Attachée à rechercher la voie d'un compromis en deuxième lecture, sur une réforme déjà en vigueur qui paraît largement approuvée et acceptée, elle a adopté le projet de loi ainsi modifié .
Avec le double objectif de renforcement de la sécurité juridique et de l'attractivité du droit des contrats , l'intention du Gouvernement, dans l'élaboration de cette réforme, a été de le moderniser et de le rendre plus lisible, sans le bouleverser, tout en l'adaptant aux enjeux contemporains, en prenant mieux en compte l'exigence d'efficacité économique et également en consolidant la jurisprudence.
Par ailleurs, votre rapporteur constate avec satisfaction que le travail d'interprétation de nombreuses dispositions issues de la réforme, sans pour autant y apporter de modification, opéré dans le rapport de première lecture, a été apprécié, le Gouvernement, en sa qualité d'auteur de l'ordonnance, approuvant ces interprétations, lesquelles bénéficient de la valeur probante des travaux préparatoires de la ratification de l'ordonnance. Lors des débats devant l'Assemblée nationale, la garde des sceaux a d'ailleurs indiqué que, grâce au Sénat, « des lignes d'interprétation claires ont pu être dégagées s'agissant de questionnements récurrents tels que le caractère impératif ou supplétif des textes de l'ordonnance ou l'articulation entre le droit commun et les droits spéciaux ».
* 1 Déposé sur le Bureau de l'Assemblée nationale le 6 juillet 2016, ce projet de loi en a été retiré par le Gouvernement le 9 juin 2017 pour être déposé le même jour sur le Bureau du Sénat.
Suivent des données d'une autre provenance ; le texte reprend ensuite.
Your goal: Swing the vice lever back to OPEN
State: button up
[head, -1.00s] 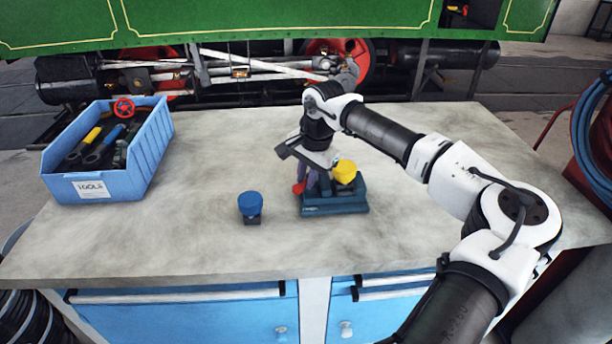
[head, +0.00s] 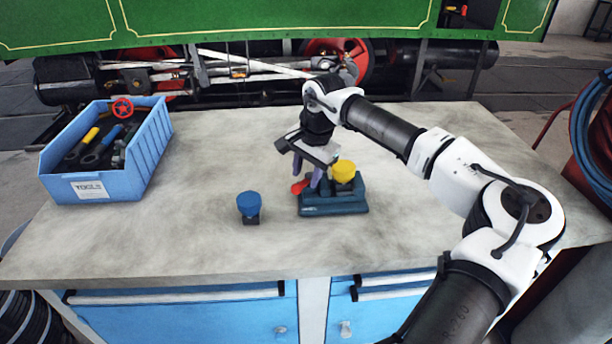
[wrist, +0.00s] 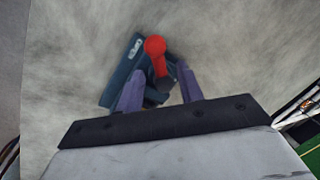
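The vice (head: 335,206) is a dark teal block on the bench, right of the middle in the head view. It also shows in the wrist view (wrist: 116,84). Its lever has a red handle (head: 299,187), pointing left in the head view; the red ball end (wrist: 155,47) is clear in the wrist view. A yellow round-topped piece (head: 343,171) sits at the vice's top. My gripper (head: 307,172), with purple fingers, is above the lever side. The fingers are apart, with the lever's lower part between them in the wrist view (wrist: 160,88). Contact cannot be told.
A blue round-topped piece (head: 249,205) on a dark base stands left of the vice. A blue tool bin (head: 110,185) is at the bench's left. The bench top (head: 190,230) is otherwise clear. A green steam tram (head: 230,22) stands behind.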

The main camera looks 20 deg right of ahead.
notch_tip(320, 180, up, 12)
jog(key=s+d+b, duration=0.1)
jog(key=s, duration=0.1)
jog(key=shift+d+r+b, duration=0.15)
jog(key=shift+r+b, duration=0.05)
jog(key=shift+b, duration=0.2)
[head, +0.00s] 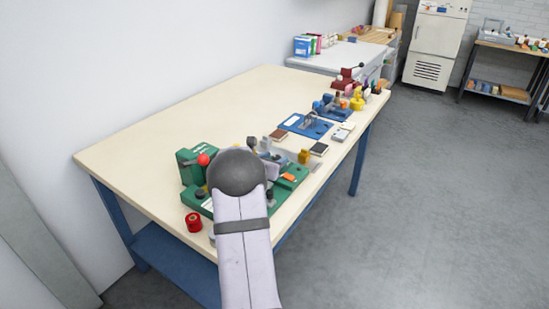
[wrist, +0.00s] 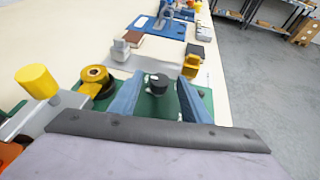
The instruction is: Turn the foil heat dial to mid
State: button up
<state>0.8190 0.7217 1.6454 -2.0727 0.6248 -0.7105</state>
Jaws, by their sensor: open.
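A green machine (head: 190,170) stands on the near part of the bench, partly hidden behind my arm in the head view. In the wrist view, a black round dial (wrist: 158,84) with a pale mark sits on the green plate (wrist: 155,106); I take it for the foil heat dial. My gripper (wrist: 160,80) is open, one blue finger to the left and one to the right of the dial in the picture. Neither finger visibly touches it. I cannot read any scale or the setting. In the head view my arm hides the dial.
A yellow cylinder (wrist: 38,81) and a black roll with a yellow top (wrist: 95,76) stand left of the fingers. A yellow item (wrist: 191,66) is just beyond. A red roll (head: 193,222) lies near the bench's front edge. The bench's back left (head: 150,130) is bare.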

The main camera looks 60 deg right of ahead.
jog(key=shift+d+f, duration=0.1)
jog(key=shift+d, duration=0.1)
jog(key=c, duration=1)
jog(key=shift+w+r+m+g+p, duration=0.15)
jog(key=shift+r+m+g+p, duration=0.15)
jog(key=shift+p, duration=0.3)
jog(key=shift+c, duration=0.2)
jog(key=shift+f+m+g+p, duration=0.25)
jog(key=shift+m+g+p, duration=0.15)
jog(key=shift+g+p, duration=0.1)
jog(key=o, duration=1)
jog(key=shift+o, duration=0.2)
* 2 Rapport n° 429 (2017-2018) de M. Sacha Houlié, fait au nom de la commission des lois de l'Assemblée nationale, sur le projet de loi n° 315 adopté par le Sénat, ratifiant l'ordonnance n° 2016-131 du 10 février 2016 portant réforme du droit des contrats, du régime général et de la preuve des obligations. Ce document est consultable à l'adresse suivante :
http://www.assemblee-nationale.fr/15/rapports/r0429.asp
* 3 Articles 1216-3 et 1328-1 du code civil, concernant le sort des sûretés en cas de cession de contrat et de cession de dette.